PROBLEM: Quote exactly the lines from the line containing "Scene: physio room" to the line containing "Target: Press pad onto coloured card", both lines included, please, and nothing more.

Data listing:
★ ★ ★ ★
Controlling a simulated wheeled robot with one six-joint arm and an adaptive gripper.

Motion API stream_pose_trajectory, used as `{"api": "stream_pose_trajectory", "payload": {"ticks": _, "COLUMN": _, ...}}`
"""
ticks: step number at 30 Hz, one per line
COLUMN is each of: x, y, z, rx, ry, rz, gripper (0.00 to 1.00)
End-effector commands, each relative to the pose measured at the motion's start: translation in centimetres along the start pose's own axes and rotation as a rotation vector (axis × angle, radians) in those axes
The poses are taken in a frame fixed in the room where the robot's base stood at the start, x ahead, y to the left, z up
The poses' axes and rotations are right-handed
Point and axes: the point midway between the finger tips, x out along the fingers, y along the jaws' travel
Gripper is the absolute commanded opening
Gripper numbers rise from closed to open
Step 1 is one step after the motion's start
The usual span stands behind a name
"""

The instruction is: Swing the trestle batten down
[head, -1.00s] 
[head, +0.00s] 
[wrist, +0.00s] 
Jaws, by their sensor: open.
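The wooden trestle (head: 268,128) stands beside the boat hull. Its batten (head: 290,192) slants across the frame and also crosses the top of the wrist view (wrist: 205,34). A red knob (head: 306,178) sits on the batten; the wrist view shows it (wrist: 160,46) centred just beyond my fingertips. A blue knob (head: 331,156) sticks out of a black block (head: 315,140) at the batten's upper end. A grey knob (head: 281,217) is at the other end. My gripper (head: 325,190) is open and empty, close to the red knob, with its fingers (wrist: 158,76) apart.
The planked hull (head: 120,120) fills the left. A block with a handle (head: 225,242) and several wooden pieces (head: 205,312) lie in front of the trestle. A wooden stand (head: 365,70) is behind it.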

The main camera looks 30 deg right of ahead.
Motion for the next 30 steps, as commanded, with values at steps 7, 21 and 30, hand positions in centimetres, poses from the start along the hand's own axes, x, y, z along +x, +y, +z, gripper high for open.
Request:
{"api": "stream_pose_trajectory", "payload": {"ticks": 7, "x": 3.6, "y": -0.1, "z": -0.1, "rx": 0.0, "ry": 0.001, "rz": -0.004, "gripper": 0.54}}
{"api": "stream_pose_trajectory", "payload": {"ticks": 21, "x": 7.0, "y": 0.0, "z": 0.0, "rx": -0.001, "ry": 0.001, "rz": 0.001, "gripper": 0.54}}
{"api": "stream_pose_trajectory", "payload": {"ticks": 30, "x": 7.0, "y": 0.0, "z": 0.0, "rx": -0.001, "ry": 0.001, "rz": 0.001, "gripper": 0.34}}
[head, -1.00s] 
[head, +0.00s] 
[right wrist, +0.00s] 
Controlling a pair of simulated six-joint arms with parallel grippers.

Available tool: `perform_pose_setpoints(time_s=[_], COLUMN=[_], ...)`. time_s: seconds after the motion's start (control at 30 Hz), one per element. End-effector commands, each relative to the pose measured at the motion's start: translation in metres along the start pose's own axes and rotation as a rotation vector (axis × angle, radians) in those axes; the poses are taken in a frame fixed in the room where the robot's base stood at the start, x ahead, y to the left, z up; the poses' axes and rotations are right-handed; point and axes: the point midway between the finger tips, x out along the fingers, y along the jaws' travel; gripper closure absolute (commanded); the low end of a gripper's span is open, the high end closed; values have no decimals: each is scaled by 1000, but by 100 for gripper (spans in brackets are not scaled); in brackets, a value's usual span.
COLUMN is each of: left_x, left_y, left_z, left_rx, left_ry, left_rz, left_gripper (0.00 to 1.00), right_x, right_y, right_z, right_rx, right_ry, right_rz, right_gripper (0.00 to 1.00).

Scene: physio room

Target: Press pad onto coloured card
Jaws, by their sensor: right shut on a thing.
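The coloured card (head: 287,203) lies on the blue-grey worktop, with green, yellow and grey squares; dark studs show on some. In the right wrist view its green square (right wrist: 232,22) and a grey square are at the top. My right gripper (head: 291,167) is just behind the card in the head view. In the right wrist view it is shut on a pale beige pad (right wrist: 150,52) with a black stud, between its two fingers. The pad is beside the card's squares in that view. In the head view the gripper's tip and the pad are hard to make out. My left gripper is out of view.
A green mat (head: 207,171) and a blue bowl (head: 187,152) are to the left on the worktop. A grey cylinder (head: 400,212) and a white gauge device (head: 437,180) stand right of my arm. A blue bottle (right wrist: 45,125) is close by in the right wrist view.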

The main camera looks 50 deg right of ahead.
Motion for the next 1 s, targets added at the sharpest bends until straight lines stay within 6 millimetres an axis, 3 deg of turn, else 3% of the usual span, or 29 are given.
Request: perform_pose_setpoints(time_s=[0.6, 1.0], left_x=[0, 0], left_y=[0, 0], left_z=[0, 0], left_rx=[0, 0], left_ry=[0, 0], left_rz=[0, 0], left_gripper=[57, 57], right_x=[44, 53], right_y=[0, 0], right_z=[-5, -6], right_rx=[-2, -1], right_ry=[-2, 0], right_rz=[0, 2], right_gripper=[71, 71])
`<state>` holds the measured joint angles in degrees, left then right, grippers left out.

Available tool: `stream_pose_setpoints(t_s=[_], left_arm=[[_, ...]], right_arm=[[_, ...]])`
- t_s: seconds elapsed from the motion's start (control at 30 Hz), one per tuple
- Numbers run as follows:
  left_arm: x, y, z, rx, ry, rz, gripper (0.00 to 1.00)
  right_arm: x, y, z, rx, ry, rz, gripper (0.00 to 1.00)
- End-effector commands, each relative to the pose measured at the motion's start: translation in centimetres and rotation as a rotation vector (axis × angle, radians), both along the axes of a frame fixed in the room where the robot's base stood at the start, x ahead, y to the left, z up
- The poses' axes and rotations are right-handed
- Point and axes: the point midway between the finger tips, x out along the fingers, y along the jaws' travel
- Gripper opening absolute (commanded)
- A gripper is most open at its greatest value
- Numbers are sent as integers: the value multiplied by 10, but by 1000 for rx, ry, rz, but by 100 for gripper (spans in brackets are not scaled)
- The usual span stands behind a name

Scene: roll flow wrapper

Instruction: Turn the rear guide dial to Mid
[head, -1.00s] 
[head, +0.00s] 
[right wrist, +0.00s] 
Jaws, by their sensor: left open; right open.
★ ★ ★ ★
TASK SOLUTION:
Scene: physio room

Target: Press pad onto coloured card

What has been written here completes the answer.